• _EXERCISE INSTRUCTIONS_:
Reproduce exactly the lines below from the one containing "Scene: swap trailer" through the one containing "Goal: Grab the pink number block", including both, and nothing else.

Stored dataset items
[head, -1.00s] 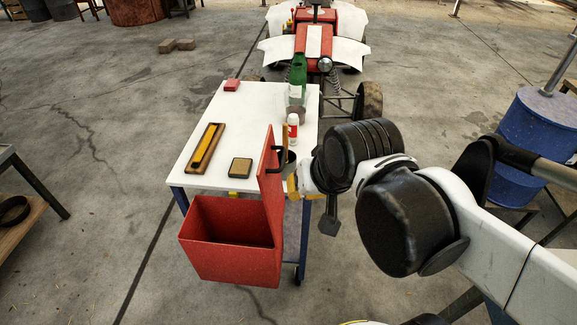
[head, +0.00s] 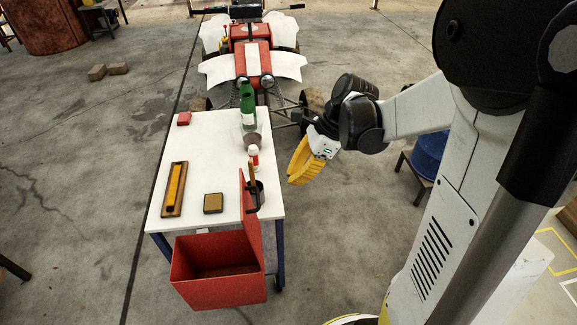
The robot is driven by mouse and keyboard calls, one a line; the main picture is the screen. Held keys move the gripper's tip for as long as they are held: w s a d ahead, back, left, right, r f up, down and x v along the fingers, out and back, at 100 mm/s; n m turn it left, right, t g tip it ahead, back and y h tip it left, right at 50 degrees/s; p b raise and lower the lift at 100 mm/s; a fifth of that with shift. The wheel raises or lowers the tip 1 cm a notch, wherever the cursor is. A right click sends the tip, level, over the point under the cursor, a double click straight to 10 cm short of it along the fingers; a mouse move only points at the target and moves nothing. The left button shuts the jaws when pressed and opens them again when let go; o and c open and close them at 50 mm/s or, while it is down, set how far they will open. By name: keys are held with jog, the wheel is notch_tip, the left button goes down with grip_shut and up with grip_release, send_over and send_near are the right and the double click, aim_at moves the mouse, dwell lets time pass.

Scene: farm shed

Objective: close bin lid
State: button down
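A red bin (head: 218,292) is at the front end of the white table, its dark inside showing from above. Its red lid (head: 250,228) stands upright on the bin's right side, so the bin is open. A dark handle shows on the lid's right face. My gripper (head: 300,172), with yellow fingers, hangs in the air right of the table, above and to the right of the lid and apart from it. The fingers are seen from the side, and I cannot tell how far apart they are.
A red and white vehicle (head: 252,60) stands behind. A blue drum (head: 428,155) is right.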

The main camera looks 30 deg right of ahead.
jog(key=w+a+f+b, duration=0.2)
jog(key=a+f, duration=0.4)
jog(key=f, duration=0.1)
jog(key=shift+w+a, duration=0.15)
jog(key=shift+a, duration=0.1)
--
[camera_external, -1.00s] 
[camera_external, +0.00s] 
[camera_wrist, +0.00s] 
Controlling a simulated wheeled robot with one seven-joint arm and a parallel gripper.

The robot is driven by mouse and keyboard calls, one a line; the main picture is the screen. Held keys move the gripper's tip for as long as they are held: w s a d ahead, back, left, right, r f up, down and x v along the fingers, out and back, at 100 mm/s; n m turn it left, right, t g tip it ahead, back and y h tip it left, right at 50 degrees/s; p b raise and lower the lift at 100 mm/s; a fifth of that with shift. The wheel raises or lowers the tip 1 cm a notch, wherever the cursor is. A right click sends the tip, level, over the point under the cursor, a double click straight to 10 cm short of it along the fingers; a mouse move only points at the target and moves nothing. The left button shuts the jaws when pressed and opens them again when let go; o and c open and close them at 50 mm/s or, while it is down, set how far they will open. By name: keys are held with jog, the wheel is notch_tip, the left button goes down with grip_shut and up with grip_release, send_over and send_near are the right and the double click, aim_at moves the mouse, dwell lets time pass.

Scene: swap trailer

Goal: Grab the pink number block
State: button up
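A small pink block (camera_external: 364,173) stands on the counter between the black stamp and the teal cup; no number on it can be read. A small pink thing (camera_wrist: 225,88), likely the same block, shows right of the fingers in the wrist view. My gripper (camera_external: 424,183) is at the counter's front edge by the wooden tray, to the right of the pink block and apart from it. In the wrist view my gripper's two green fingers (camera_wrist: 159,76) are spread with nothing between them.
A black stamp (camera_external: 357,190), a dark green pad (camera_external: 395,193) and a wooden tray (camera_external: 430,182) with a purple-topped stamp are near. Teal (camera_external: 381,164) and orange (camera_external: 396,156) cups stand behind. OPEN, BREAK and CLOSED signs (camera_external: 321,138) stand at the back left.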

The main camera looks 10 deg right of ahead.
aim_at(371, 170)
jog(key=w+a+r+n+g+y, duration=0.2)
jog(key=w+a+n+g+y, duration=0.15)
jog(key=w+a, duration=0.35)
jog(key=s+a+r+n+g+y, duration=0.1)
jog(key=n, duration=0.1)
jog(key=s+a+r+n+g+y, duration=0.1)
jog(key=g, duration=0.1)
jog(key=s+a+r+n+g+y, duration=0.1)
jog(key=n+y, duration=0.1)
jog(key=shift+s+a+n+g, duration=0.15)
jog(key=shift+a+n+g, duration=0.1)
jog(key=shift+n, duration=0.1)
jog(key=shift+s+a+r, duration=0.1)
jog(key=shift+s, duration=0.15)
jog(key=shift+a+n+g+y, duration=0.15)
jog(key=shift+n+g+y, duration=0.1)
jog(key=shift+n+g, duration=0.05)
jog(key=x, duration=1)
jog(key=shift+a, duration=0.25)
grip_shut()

• _THE SOLUTION_:
Scene: swap trailer

Goal: Grab the pink number block

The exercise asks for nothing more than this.